──────── THE DATA ────────
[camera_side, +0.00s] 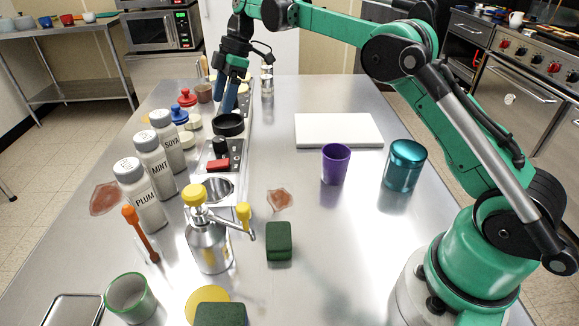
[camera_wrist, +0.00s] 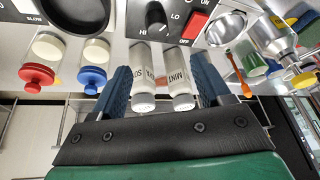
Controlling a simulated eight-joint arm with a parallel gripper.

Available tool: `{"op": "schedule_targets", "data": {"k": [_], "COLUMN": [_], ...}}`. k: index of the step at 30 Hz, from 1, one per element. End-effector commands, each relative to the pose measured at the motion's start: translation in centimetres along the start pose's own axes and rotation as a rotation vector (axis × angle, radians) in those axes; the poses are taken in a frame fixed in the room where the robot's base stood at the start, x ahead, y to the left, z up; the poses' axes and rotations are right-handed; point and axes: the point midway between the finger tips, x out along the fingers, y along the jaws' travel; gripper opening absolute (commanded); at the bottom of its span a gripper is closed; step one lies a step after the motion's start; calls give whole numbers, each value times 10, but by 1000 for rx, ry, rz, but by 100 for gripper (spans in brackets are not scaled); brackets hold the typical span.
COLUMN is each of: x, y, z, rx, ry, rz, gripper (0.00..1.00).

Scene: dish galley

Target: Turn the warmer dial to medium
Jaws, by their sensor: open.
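The warmer dial (camera_side: 219,146) is a black knob on the grey panel, left of centre in the side view. In the wrist view the dial (camera_wrist: 156,18) stands near the top edge, with HI printed at its left and LO at its right. I cannot tell which setting it points to. My gripper (camera_side: 230,108) is open, its blue fingers pointing down over the panel beyond the dial, near a black round dish (camera_side: 229,124). In the wrist view my gripper (camera_wrist: 165,85) has its fingers apart, with nothing held between them; the dial is apart from them.
A red switch (camera_side: 218,164) sits beside the dial. White bottles labelled SOYA (camera_side: 167,142), MINT (camera_side: 155,163) and PLUM (camera_side: 140,193) stand left of the panel. A pump dispenser (camera_side: 208,245) stands in front. A purple cup (camera_side: 335,165) and white board (camera_side: 338,131) are at right.

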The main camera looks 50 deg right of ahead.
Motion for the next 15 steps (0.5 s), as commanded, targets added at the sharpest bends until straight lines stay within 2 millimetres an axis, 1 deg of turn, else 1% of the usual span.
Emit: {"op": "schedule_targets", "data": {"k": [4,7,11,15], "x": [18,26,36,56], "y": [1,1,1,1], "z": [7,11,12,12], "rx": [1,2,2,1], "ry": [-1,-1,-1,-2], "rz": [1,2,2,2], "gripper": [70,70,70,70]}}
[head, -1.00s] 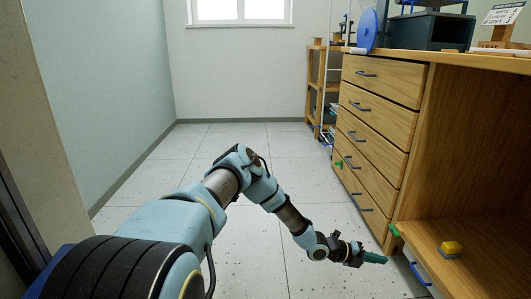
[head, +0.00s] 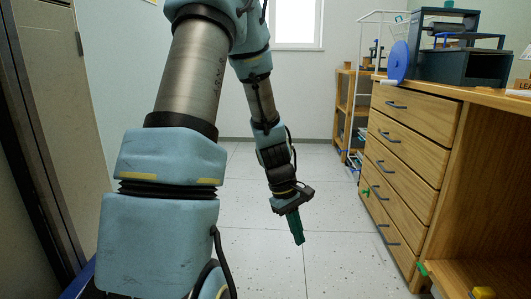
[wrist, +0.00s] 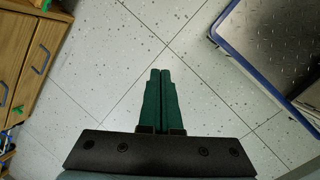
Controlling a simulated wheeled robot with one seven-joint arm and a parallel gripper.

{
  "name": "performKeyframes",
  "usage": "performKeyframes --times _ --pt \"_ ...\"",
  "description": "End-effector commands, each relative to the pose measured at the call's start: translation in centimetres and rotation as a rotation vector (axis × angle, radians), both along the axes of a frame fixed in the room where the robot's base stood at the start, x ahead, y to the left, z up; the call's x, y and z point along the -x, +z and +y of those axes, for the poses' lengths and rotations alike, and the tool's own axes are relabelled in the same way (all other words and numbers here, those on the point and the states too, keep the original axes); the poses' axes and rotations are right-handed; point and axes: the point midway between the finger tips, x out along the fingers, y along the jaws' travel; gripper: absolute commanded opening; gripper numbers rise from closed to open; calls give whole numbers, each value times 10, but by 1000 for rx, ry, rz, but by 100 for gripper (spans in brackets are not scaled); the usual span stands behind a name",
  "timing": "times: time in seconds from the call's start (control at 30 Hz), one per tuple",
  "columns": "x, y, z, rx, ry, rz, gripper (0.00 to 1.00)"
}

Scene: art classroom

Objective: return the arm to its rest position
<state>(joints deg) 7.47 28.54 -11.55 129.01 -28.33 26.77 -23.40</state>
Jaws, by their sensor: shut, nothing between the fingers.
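My arm rises from the lower left of the head view, bends near the top and hangs down in the middle. My gripper (head: 296,226) points downward above the floor, left of the drawer unit and apart from it. Its green fingers also show in the wrist view (wrist: 161,75), pressed together with nothing between them. The gripper is shut and empty.
A wooden drawer unit (head: 411,150) stands on the right, with a blue disc (head: 398,62) on its top. A wooden shelf (head: 345,105) stands behind. The tiled floor (head: 250,255) around the gripper is clear. The wrist view shows a blue-edged metal plate (wrist: 270,35).

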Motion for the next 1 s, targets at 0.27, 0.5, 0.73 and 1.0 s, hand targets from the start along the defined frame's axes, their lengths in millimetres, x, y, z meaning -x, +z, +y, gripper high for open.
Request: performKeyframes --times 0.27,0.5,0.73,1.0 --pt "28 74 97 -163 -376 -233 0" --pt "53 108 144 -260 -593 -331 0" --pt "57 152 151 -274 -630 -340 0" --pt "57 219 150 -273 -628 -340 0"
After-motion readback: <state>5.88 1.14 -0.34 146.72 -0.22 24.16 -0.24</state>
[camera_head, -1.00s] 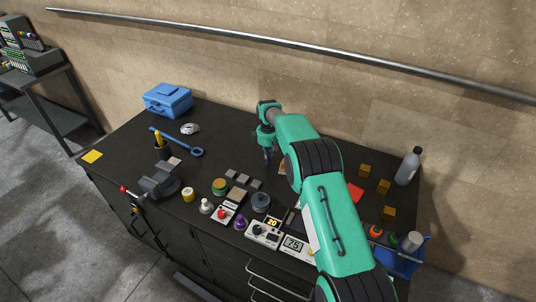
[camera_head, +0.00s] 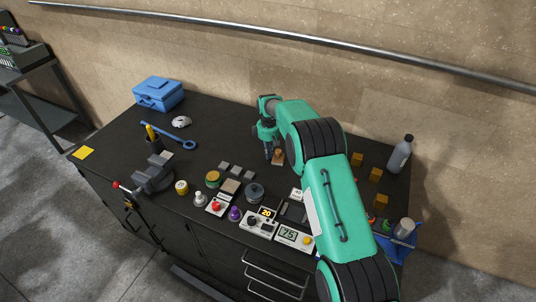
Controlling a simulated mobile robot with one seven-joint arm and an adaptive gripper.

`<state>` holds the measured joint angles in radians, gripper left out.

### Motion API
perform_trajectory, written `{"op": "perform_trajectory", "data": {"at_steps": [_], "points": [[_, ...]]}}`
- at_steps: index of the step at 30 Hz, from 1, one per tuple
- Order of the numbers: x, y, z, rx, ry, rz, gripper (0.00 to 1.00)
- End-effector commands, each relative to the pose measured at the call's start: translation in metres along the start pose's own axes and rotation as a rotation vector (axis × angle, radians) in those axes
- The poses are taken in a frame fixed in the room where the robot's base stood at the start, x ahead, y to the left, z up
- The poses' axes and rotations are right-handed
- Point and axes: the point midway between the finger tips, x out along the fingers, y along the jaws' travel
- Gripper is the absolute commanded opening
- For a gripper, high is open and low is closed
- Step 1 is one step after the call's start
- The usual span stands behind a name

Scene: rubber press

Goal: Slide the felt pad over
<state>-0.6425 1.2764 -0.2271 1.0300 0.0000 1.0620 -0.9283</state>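I cannot tell for sure which piece is the felt pad. A small brown-orange piece (camera_head: 278,157) lies on the dark bench top (camera_head: 220,128), just right of my gripper's tips. My arm hides part of the bench on the right.
A blue toolbox (camera_head: 158,95), a white mouse-shaped item (camera_head: 181,122) and a blue wrench (camera_head: 172,136) lie left. A vise (camera_head: 152,175) stands at the front left. Knobs and meters (camera_head: 258,223) line the front. Wooden cubes (camera_head: 375,174) and a bottle (camera_head: 400,154) stand right.

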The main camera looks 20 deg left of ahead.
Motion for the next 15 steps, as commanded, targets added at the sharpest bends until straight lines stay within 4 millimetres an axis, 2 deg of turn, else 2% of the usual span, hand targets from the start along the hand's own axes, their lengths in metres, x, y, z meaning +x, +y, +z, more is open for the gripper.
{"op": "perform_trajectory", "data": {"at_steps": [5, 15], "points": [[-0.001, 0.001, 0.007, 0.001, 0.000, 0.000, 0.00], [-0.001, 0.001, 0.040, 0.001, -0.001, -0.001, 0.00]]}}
────────
**PROBLEM REQUIREMENTS:**
Filter the data, keeping only the lines that contain "tuple".

**THE REPLY:**
  "timing": "times: time in seconds from the call's start (control at 30 Hz), one per tuple",
- at_steps: index of the step at 30 Hz, from 1, one per tuple

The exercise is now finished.